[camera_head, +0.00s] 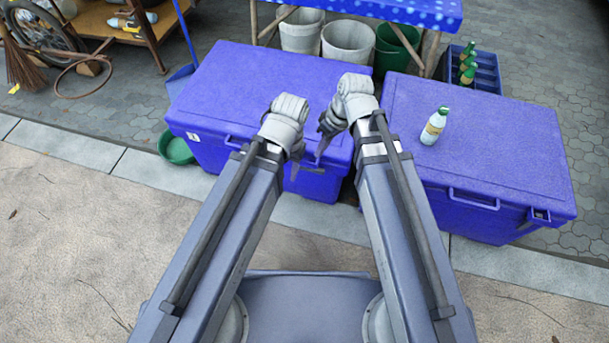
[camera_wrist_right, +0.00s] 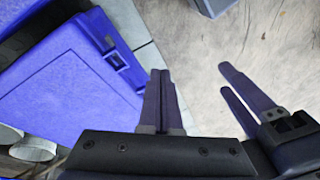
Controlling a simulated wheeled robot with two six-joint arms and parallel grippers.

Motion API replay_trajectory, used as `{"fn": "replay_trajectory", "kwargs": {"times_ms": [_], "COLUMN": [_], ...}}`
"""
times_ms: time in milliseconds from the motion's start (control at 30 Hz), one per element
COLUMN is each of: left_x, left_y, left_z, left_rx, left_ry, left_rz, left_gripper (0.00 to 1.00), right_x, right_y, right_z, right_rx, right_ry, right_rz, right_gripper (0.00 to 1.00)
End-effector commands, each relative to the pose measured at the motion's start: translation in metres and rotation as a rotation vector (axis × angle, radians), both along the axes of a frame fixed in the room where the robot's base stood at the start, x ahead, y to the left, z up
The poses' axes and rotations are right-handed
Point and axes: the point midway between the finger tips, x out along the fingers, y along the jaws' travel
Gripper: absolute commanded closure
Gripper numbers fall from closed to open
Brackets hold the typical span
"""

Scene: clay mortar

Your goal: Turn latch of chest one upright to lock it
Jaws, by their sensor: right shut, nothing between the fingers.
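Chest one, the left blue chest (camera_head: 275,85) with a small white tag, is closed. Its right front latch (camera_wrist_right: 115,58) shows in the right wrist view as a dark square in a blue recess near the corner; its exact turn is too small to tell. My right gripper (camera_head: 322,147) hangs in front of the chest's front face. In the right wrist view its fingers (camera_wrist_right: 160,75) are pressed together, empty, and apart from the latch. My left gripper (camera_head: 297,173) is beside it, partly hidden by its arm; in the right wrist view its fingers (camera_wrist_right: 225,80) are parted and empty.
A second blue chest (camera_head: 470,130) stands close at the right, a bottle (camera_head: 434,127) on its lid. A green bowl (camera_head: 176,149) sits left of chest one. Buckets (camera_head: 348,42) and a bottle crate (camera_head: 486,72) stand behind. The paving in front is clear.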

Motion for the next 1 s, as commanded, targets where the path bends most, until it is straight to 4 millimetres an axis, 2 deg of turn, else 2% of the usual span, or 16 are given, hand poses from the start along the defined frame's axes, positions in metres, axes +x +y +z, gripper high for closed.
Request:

» **Work to complete**: Find the string "poses" in the listing and return every line that holds it.

» **Task output**:
The poses' axes and rotations are right-handed
Motion for the next 1 s, as commanded, targets where the path bends most, until it is straight to 4 millimetres an axis, 2 deg of turn, else 2% of the usual span, or 16 are given, hand poses from the start along the defined frame's axes, positions in metres, axes +x +y +z, gripper high for closed.

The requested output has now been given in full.